Source data:
Begin
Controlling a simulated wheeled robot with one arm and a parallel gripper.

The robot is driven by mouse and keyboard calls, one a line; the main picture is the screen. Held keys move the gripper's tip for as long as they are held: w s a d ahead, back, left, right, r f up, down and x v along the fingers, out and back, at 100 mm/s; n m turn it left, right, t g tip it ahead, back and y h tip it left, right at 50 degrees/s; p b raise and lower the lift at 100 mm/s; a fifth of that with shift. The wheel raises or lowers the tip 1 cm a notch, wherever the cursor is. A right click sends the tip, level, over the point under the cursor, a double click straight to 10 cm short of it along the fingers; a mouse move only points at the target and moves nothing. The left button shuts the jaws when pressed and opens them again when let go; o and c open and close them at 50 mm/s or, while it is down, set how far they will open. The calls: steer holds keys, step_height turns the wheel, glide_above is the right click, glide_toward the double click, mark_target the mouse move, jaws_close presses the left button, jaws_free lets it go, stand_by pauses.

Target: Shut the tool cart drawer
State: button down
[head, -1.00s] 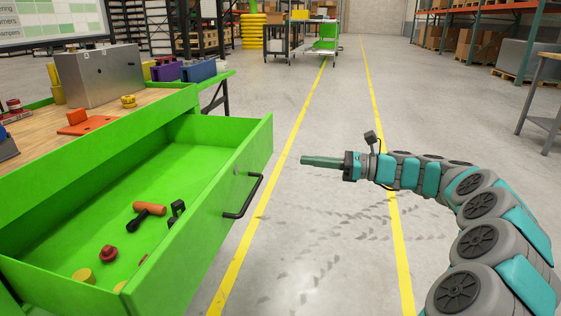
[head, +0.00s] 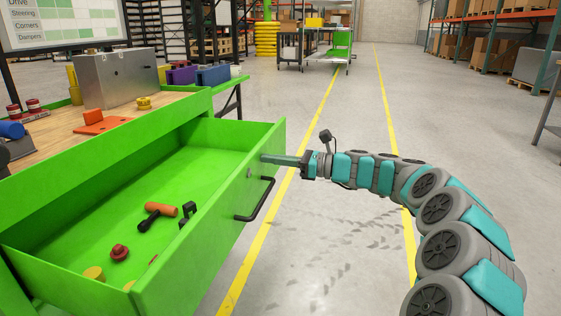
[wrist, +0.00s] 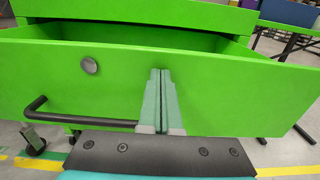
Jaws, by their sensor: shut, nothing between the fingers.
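The green tool cart drawer (head: 217,229) stands pulled out from the cart (head: 120,138), and its inside is in plain view in the head view. Its front panel, with a black bar handle (head: 257,203) and a round grey lock, fills much of the wrist view (wrist: 230,95). My gripper (head: 263,158) is shut and empty. Its fingertips point at the front panel, above the handle in the head view. In the wrist view my gripper (wrist: 160,75) is right of the handle and lock. I cannot tell whether the tips touch the panel.
In the drawer lie an orange-and-black hammer (head: 158,212), a red knob (head: 119,252) and a yellow cylinder (head: 93,273). A grey metal box (head: 115,77) and several small parts stand on the wooden cart top.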

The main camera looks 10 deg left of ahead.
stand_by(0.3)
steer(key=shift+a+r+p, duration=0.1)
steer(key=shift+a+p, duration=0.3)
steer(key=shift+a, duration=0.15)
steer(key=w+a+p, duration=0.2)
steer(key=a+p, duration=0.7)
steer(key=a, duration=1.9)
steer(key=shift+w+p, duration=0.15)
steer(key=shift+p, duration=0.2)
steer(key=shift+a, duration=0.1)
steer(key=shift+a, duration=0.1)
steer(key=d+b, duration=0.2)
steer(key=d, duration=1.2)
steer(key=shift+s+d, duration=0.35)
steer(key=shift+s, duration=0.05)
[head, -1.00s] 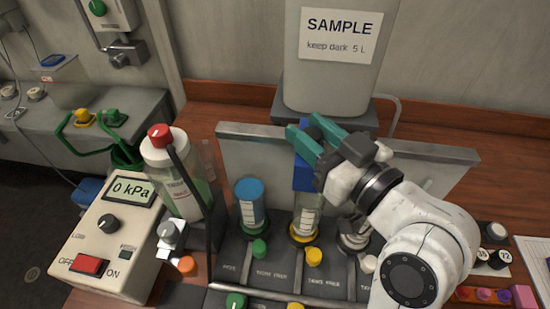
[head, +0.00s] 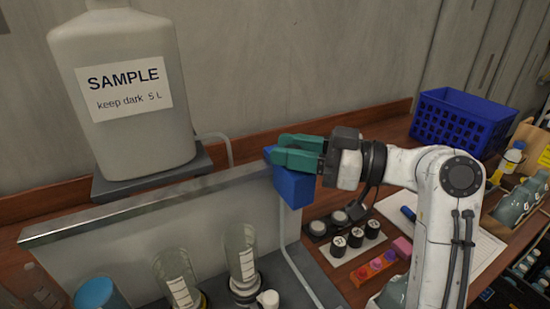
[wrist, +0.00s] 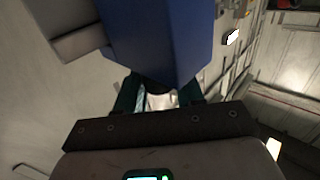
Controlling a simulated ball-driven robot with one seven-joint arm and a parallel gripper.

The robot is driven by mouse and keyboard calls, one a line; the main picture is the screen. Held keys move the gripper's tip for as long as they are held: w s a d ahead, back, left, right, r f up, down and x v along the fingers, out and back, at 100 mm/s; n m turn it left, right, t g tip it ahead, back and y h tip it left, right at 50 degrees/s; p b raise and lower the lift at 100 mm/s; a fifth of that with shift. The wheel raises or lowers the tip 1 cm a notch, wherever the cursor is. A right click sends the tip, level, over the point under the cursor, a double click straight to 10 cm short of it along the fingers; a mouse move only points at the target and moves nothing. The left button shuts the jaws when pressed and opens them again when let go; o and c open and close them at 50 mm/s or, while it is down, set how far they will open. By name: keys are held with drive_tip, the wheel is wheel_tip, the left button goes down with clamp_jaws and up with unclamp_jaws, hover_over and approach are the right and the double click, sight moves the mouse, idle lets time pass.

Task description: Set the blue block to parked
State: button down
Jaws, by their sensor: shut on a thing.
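The blue block (head: 293,186) is at the right end of the grey upright panel (head: 150,210) in the head view. My gripper (head: 280,149), with green fingers, is shut on its upper part from the right. The block hangs below the fingers, close to the panel's end; I cannot tell whether it touches the panel. In the wrist view the blue block (wrist: 155,40) fills the top middle, at the green fingers (wrist: 160,97). No label reading "parked" shows.
Clear cylinders (head: 240,252) stand in front of the panel. The SAMPLE canister (head: 125,90) stands behind it. A blue crate (head: 463,122) stands at the back right.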

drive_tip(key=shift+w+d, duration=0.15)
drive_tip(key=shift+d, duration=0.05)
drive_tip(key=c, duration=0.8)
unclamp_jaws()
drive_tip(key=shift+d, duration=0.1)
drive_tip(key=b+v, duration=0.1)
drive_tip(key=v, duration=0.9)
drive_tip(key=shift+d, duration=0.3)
End
CHALLENGE:
Output nothing but the number of lines in the data containing the string "Controlling".

TASK SOLUTION:
2